Semantic Versioning

A good software follows semantic versioning standards, that is release number like 1.0.0, v1.0.0, etc. These numbering tells a lot of stories for a software. For me, I will maintain the following disciplines based on priority.

1 - Respect House Rules

When working on an existing software development, it is best to seek out their documentation related to its release strategy, processes and version tag procedures. These are known as standards of procedures (SOP).

It they do exist, comply to the house rules.


Rationale

  1. Backward-compatible at ecosystem level - don't create shock to the existing communities
  2. Respect - you wouldn't want a visitor to walk into your house and start ruining it, wouldn't you? Karma holds so respect the house rules.
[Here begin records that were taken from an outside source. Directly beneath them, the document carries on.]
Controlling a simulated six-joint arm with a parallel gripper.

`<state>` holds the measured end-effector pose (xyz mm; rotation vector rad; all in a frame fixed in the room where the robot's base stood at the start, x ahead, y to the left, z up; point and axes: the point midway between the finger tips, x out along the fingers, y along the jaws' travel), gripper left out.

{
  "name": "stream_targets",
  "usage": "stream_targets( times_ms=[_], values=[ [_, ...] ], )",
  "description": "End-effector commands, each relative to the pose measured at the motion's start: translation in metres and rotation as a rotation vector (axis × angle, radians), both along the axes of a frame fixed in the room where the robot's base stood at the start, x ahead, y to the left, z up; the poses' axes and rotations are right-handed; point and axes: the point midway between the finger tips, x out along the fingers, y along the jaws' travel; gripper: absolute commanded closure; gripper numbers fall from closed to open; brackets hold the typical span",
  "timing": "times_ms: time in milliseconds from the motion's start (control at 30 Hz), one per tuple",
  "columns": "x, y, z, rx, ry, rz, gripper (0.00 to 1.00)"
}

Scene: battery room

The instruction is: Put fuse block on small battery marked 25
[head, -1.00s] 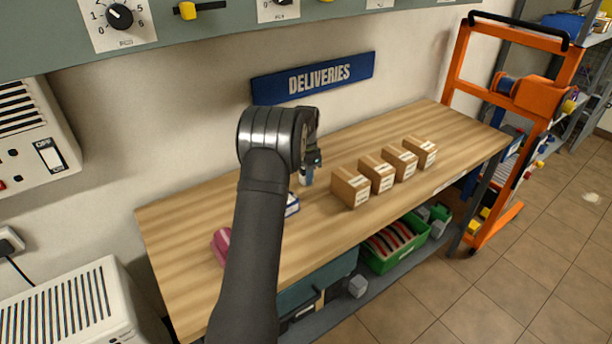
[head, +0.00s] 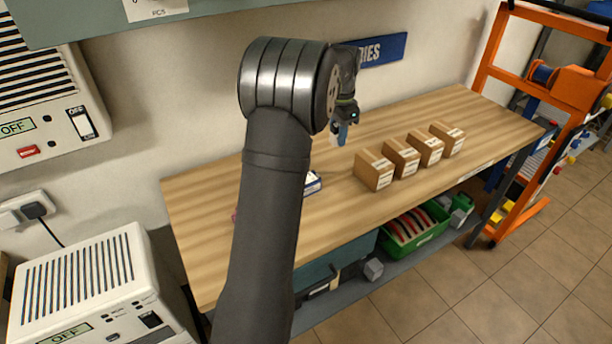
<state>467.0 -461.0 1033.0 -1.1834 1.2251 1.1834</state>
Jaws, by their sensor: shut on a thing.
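My gripper (head: 342,131) hangs from the wrist over the back part of the wooden workbench (head: 215,215), left of the cardboard boxes. It is shut on a small blue and pale thing (head: 340,138) that shows just below the fingers. It looks clear of the bench top, and it is too small to tell whether it is the fuse block. A blue and white thing (head: 314,183) lies on the bench beside my arm, partly hidden by it. No battery marked 25 can be made out.
Several cardboard boxes (head: 374,171) stand in a row on the bench, right of my gripper. A green crate (head: 432,241) stands on the lower shelf. An orange trolley (head: 489,75) is beyond the right end.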

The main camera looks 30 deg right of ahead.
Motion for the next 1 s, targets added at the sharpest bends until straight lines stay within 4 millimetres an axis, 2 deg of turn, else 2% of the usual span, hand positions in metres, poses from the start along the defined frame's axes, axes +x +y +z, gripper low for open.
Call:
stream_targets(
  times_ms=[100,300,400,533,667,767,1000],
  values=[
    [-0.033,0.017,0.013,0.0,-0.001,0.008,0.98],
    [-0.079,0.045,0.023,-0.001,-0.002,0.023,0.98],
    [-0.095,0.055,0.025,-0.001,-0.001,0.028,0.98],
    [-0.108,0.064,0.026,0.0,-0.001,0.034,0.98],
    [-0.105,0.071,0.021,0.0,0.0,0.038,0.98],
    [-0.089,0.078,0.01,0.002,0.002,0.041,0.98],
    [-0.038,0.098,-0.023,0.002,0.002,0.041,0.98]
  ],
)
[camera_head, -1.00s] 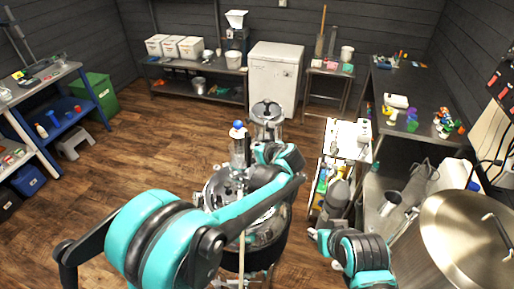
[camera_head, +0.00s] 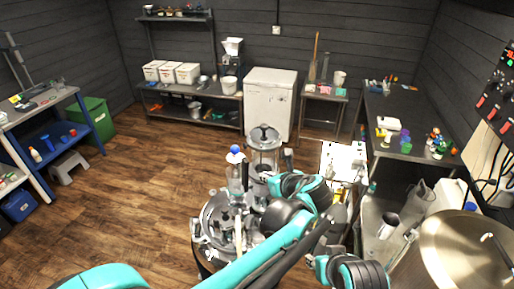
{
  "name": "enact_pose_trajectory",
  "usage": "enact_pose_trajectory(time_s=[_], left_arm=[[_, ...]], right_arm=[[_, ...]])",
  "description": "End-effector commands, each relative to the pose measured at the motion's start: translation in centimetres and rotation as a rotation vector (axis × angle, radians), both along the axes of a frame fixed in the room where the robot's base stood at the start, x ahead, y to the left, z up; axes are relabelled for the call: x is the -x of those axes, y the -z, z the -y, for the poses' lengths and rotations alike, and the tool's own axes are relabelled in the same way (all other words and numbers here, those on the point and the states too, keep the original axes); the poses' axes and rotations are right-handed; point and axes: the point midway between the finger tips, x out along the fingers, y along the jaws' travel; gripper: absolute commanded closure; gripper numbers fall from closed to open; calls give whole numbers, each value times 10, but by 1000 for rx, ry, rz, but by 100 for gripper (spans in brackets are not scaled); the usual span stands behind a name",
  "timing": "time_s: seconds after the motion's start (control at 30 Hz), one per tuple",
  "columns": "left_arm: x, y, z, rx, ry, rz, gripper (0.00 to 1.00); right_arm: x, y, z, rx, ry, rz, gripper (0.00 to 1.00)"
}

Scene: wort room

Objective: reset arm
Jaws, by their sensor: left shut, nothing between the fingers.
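My left arm comes in from the lower left and reaches over the metal pot to its wrist right of centre. My left gripper (camera_head: 288,157) shows only as a small grey tip beyond the teal and black wrist; it is shut and empty, pointing away from me near the glass-walled vessel (camera_head: 264,158). Whether it touches the vessel I cannot tell. Part of my right arm, teal and black, shows at the bottom right of centre; no right gripper shows.
A tall bottle with a blue cap (camera_head: 237,175) stands at the pot. A white-topped cart (camera_head: 343,160) and a dark bench (camera_head: 385,108) are to the right. A big steel kettle (camera_head: 455,255) fills the lower right.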

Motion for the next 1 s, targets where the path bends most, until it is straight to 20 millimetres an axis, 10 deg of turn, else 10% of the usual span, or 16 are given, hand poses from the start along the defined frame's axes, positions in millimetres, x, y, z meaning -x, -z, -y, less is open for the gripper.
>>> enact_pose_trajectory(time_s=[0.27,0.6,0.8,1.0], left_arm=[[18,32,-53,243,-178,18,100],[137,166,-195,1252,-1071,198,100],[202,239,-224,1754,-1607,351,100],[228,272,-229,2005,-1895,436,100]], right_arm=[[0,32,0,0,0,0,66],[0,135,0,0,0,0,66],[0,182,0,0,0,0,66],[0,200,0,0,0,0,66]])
2 - Comply to Git Semantic Versioning System

If there is no semantic versioning SOP available, then I will default to the git semantic versioning system, the one with the 'v'. Example:

v0.1.0
v0.125.3
v1.0.0
v1.25.0

The pattern is:

v[major].[minor].[patch]

Where:

  1. major number indicates **backward incompatible** changes, possibly breaking things.
  2. minor number indicates **backward compatible** changes, an update to the previous version.
  3. patch number indicates **small changes** like bug fixes, security releases or documentation updates.
  4. The major number 0.X.X indicates project is still under development, hence, any crazy things may happen in between.


Rationale

  1. less learning curve = fast integration - don't need to purposely learn a tag system. It's intuitively understood.
  2. simple and standardized - complies to both git and semantic versioning standards means less headaches over customization.

That's all about my discipline for semantic versioning and tagging discipline.